Instruction: Which lines contain the string "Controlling"? Please list every one of them.

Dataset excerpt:
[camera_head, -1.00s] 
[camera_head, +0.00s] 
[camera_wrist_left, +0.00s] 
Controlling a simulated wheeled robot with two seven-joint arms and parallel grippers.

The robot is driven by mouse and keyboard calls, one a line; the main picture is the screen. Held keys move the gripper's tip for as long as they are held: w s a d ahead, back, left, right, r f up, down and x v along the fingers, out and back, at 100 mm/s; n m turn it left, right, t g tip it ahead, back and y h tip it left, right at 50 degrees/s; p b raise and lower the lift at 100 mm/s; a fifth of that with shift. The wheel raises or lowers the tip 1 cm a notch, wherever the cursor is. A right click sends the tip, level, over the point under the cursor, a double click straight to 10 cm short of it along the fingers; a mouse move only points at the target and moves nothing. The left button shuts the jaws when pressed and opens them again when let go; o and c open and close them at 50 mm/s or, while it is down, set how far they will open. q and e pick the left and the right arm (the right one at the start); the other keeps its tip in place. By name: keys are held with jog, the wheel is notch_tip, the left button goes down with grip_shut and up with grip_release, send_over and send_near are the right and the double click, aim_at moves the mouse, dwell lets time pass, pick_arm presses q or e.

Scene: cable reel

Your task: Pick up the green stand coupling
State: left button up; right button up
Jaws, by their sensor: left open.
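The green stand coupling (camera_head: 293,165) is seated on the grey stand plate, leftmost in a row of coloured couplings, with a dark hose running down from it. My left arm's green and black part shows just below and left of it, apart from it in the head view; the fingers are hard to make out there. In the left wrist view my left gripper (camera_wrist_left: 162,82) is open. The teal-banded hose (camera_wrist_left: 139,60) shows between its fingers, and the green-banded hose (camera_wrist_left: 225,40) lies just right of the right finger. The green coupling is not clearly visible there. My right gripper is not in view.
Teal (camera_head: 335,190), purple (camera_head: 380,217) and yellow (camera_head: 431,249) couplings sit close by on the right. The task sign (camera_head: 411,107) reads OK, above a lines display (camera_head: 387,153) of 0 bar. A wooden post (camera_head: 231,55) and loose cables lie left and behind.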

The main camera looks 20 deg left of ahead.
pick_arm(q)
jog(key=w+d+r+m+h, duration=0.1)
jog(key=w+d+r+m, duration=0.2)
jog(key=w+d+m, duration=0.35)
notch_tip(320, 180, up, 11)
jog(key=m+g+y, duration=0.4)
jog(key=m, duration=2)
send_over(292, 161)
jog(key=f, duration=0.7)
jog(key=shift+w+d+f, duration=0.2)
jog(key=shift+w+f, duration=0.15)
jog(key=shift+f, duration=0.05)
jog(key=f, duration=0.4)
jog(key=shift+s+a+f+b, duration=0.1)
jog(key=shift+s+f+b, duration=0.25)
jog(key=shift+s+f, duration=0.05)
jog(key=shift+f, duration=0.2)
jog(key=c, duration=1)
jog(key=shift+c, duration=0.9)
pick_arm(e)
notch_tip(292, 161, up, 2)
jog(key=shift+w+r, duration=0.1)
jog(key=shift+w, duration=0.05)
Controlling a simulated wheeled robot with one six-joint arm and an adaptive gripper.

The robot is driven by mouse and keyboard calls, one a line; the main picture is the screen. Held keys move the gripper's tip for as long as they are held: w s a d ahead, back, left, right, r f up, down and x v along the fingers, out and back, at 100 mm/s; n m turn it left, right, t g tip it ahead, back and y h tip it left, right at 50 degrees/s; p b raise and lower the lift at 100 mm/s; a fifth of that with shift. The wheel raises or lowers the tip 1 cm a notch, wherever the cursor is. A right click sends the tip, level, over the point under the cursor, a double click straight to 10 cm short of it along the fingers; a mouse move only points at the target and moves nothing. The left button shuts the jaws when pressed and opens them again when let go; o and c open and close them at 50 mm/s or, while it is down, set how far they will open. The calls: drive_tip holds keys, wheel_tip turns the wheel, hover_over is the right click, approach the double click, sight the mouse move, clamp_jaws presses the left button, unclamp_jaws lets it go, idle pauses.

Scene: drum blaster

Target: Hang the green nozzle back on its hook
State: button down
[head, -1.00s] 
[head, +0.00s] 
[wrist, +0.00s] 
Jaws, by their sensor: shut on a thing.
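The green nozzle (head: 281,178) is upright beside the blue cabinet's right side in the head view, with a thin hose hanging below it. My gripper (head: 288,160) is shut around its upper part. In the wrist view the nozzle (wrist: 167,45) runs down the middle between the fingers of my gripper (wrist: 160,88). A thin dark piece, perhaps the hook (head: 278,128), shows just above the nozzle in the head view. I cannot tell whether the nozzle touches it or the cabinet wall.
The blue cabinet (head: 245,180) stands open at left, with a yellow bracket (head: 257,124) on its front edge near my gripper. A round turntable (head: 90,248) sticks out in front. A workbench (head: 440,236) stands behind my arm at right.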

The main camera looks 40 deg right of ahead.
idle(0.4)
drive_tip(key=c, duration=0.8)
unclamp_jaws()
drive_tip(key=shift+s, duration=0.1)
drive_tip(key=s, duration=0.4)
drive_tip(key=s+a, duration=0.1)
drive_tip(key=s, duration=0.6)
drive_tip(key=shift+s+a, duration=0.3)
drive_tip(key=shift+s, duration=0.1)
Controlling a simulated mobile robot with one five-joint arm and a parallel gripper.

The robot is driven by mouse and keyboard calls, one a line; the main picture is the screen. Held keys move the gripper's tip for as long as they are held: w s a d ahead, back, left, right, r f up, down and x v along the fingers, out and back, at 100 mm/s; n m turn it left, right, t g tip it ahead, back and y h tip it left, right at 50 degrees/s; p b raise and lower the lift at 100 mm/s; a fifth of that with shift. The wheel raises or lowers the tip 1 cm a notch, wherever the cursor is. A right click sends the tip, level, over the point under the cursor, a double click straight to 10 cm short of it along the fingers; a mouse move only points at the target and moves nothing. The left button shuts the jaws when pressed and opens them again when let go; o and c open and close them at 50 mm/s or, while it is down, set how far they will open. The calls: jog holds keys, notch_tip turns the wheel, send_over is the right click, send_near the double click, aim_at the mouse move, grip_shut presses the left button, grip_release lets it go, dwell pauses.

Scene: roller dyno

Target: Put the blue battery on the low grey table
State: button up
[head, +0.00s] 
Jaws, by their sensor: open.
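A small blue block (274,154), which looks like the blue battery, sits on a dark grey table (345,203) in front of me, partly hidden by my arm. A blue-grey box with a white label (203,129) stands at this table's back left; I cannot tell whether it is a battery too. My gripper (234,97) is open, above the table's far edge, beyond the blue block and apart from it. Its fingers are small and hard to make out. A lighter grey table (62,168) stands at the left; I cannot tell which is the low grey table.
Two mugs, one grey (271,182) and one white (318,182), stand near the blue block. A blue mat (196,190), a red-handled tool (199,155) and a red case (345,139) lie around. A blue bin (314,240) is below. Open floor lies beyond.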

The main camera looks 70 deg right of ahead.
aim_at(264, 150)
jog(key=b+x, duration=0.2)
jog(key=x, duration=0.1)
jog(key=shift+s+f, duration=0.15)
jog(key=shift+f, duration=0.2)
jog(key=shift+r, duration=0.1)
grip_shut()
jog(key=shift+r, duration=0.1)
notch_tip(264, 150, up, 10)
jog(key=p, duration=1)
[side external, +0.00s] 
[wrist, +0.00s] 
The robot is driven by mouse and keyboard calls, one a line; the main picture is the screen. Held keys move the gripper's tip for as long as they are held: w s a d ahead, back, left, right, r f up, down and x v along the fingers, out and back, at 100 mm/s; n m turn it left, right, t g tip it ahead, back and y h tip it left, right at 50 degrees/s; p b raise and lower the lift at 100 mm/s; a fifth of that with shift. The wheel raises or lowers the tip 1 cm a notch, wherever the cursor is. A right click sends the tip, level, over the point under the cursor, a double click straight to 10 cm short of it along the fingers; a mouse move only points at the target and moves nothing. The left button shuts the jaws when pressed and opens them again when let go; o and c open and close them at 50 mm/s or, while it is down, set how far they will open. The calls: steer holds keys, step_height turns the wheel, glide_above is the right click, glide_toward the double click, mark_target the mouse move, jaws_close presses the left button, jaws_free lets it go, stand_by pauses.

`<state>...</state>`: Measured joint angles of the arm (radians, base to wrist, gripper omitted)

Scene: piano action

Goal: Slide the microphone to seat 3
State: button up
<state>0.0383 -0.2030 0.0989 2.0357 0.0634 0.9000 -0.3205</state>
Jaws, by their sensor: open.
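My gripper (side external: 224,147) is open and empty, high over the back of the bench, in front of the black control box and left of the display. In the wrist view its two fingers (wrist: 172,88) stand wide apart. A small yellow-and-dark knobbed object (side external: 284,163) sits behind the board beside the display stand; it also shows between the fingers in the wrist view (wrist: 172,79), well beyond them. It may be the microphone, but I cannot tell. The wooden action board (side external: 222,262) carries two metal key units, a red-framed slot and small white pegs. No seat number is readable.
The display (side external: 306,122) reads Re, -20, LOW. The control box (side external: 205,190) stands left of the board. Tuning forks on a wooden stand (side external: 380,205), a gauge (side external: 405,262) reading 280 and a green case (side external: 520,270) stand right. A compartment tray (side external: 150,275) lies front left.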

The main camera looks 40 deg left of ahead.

Response to this task:
Controlling a simulated wheeled robot with two seven-joint arms and parallel grippers.
Controlling a simulated wheeled robot with one six-joint arm and an adaptive gripper.
Controlling a simulated mobile robot with one five-joint arm and a parallel gripper.

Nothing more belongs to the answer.